The choc-dipped ice cream, probably deficient in dairy, is still to be found, though the price is not, with 40c transformed to $4.50. The pelicans are still fed, but now it’s a daily 3pm tourist attraction. The jetty where I used to fish is untouched, though now seems so much smaller, just like the bream. The Housie Hall is now one of those Base Warehouses, where quality is an apparition and everything is cheaper than you’d imagine.
This year is different. My parents are living in a new place, closer to the water. When I scan the rooms, I see furniture in three worlds at once: in this new address, in their first coastal house, and in the ghost of our family home in Maitland. But that chair never used to be near that table. That wall hanging, which I never really liked, should be to the left of the table, not the right. And why that new fruit bowl?
“Where’s the brown bookcase?”, I enquire, affecting calm.
"Oh, we gave it away. It was too heavy to move and it was old.”
Too heavy? Isn’t that what removalists are for? Don’t you remember that it was MY bookcase, the first I ever owned. Why on earth didn’t you ask me about it?
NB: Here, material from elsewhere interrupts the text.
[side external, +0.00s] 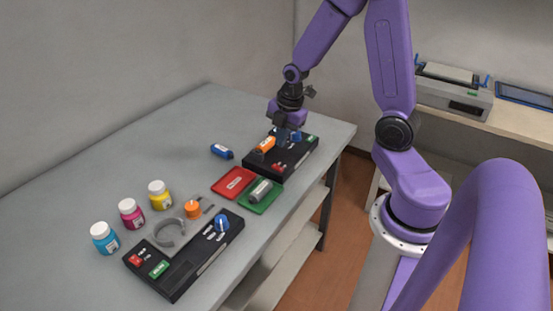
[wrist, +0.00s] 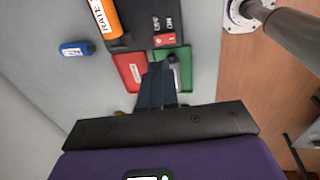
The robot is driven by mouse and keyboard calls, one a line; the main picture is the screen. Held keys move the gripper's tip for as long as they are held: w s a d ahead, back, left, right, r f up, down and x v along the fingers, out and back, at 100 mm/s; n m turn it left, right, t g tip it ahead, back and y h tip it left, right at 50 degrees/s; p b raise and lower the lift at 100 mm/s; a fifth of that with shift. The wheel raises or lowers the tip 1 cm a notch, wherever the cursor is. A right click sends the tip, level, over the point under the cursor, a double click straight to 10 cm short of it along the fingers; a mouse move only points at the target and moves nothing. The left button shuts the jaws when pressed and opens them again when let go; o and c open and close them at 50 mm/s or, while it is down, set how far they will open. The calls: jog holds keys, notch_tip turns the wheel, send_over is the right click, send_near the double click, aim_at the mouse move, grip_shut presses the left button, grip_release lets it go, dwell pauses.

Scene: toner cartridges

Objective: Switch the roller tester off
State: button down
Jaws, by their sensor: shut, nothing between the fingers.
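Two black control boxes are on the table; I cannot read which one is the roller tester. The far box (side external: 262,167) bears an orange roller (side external: 267,144), a red part (side external: 277,167) and a blue knob (side external: 297,136). The wrist view shows this box (wrist: 172,22) partly, with the orange roller (wrist: 104,18) and a red label (wrist: 164,40). My gripper (side external: 283,137) is shut and empty over the far box; contact cannot be told.
A red tray (side external: 222,187) and a green tray (side external: 262,206) holding a grey cylinder (side external: 260,190) lie between the boxes. A blue cartridge (side external: 221,151) lies left of the far box. Blue (side external: 104,238), magenta (side external: 131,213) and yellow (side external: 160,194) bottles stand near the other box.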

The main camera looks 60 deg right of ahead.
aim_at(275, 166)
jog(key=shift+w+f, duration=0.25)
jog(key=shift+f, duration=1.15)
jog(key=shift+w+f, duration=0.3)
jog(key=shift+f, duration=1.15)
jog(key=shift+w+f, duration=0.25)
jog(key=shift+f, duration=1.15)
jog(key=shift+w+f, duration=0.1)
Soon, the adult subsumes the boy. I now realise that after decades of unbroken neglect I no longer have rights over the bookcase, any more than I have rights over the presence of a fruit bowl. Physical ownership is now a memory, just like the books the bookcase once cherished, books now lost to student days, though still written, if shakily, in my thinking and feeling. Other books live in a new home, where I live, where they stare at me from new shelves, some grumbling at not being read, some waving at me with their pages, reminders of love and loss.
You can never truly own a book, only the paper it's printed on. Nor can we pin the past to a wall, like a tortured butterfly, demanding it remain in an eternal present. To do so is to mistrust the future, and that is a crime.